En effet, M. Fabius était à Bamako pour réitérer aux « autorités » du Mali le message de François Hollande : il sera « intraitable » sur l’organisation des élections en juillet, comme il l’a dit, lors de son intervention à France 2 ! Cette sortie de Hollande est un signal éloquent que le Mali est désormais sous tutelle et en voie de recolonisation !
Surtout si on ajoute que la France a décidé de garder sur le sol malien de « façon permanente » près d’un millier de soldats. Autrement dit, la France va installer une base militaire au Mali ! Modibo Keita doit se retourner dans sa tombe…
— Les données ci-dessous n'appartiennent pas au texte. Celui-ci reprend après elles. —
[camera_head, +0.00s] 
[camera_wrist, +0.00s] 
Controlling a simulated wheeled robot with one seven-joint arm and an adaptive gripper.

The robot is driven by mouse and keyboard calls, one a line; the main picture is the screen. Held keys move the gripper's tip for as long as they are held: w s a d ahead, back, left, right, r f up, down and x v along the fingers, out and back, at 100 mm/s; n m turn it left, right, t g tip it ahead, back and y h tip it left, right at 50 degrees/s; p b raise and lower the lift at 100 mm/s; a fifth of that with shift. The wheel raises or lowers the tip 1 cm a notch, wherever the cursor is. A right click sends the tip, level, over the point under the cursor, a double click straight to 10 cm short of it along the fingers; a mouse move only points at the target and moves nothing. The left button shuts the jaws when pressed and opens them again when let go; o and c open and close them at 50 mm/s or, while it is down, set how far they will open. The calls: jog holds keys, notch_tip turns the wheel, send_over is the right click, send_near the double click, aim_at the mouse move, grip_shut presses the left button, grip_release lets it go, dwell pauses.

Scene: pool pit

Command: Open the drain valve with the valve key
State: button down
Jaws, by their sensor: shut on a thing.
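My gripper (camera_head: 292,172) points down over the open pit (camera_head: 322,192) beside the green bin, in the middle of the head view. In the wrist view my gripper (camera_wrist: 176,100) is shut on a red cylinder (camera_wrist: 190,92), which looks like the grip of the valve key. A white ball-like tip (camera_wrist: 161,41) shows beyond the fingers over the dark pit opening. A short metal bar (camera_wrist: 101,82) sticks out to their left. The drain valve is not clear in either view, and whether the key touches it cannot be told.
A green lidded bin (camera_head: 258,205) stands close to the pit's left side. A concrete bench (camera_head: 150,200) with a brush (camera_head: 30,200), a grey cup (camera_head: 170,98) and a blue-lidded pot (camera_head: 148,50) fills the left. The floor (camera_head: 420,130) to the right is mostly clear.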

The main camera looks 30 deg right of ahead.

La crise malienne, après celle de la Côte d’Ivoire, a révélé aux peuples africains que les anciennes colonies françaises d’Afrique sont loin d’être « indépendantes ». La crise malienne a surtout révélé au grand jour la grande faiblesse des « dirigeants » de ces ex-colonies. Ils se comportent pour la plupart comme des subordonnés, qui appliquent des ordres venus de Paris, Washington, Bruxelles ou New York. Comme le disait feu le Pr. Joseph Ki-Zerbo, quand on ne fait « qu’imiter ou obéir, on ne peut pas diriger ».
Le Franc Cfa : instrument de contrôle et symbole d’humiliation
L’objet de la visite de M. Moscovici à Dakar – la réunion des pays membres de la zone franc- montre également que le Sénégal et les autres membres de cette zone sont loin d’être « indépendants » vis-à-vis de la France. Le Franc CFA est le symbole de la confiscation de la souveraineté des pays africains, car la monnaie, tout comme l’hymne national et le drapeau, est l’expression de la souveraineté d’un pays.
Cela explique que même le plus petit pays choisisse de créer sa propre monnaie dès son accession à l’indépendance. Les ex-colonies françaises sont les seules au monde à avoir aliéné cette souveraineté au profit de l’ancienne puissance coloniale. Comme le disait le regretté Joseph Tchundjang Pouémi, « la France est le seul pays au monde à avoir réussi l’extraordinaire exploit de faire circuler sa monnaie et rien que sa monnaie dans des pays politiquement libres ».
Et le franc CFA continue d’être non seulement un instrument de contrôle des économies africaines mais également un symbole d’humiliation des « dirigeants » africains. On se souvient de la dévaluation de 1994 à Dakar, imposée par la France et le FMI, dirigé à l’époque par M. Michel Camdessus, ancien Gouverneur de la Banque de France.
Des « Chefs d’Etat » et des « Premiers ministres » avaient été séquestrés pendant des heures à l’Hôtel Méridien Président (aujourd’hui King Fahd Palace) et obligés de signer pour recouvrer la liberté !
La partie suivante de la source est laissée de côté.